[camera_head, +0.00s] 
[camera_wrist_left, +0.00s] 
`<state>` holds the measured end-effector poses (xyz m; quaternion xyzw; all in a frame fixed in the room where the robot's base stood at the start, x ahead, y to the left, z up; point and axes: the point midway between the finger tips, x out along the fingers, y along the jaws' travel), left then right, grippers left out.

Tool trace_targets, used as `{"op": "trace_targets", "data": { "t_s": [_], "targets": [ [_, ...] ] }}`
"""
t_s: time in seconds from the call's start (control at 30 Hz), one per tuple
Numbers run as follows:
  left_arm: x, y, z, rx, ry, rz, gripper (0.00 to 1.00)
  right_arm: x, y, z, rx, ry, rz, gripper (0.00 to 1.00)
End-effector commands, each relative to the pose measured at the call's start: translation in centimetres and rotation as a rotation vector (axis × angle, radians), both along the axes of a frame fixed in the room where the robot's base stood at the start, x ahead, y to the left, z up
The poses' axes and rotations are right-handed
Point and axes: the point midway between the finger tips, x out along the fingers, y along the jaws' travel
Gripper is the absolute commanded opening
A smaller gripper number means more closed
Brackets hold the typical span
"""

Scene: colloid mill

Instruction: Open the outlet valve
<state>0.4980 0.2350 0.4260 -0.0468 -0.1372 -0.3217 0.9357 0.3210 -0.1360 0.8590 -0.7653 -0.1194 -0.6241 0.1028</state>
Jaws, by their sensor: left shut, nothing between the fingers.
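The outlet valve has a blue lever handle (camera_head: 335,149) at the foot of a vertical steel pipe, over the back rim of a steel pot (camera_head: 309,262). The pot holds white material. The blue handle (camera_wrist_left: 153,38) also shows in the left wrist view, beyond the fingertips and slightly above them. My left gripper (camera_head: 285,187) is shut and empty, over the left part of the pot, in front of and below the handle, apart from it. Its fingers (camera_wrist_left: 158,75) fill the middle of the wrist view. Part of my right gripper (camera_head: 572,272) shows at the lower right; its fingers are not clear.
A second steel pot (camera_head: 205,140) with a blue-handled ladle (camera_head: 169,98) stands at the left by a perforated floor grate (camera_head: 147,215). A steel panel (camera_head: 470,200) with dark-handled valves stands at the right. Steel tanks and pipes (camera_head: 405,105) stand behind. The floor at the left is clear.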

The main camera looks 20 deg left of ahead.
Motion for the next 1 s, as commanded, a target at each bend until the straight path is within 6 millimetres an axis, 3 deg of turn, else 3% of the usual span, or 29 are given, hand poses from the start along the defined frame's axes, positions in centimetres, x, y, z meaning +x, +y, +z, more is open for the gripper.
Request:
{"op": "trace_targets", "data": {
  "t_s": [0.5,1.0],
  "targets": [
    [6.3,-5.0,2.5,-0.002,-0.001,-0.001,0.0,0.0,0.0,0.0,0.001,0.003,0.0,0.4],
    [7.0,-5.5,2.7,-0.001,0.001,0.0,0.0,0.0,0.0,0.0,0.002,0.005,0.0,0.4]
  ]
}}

__Problem details__: Repeat, without changes, every line from the one that contains "Motion for the" through the final line of the data.

__Solution for this task__:
Motion for the next 1 s, as commanded, a target at each bend until the straight path is within 6 millimetres an axis, 3 deg of turn, else 3% of the usual span, or 29 are given, hand poses from the start along the defined frame's axes, positions in centimetres, x, y, z meaning +x, +y, +z, more is open for the gripper.
Request:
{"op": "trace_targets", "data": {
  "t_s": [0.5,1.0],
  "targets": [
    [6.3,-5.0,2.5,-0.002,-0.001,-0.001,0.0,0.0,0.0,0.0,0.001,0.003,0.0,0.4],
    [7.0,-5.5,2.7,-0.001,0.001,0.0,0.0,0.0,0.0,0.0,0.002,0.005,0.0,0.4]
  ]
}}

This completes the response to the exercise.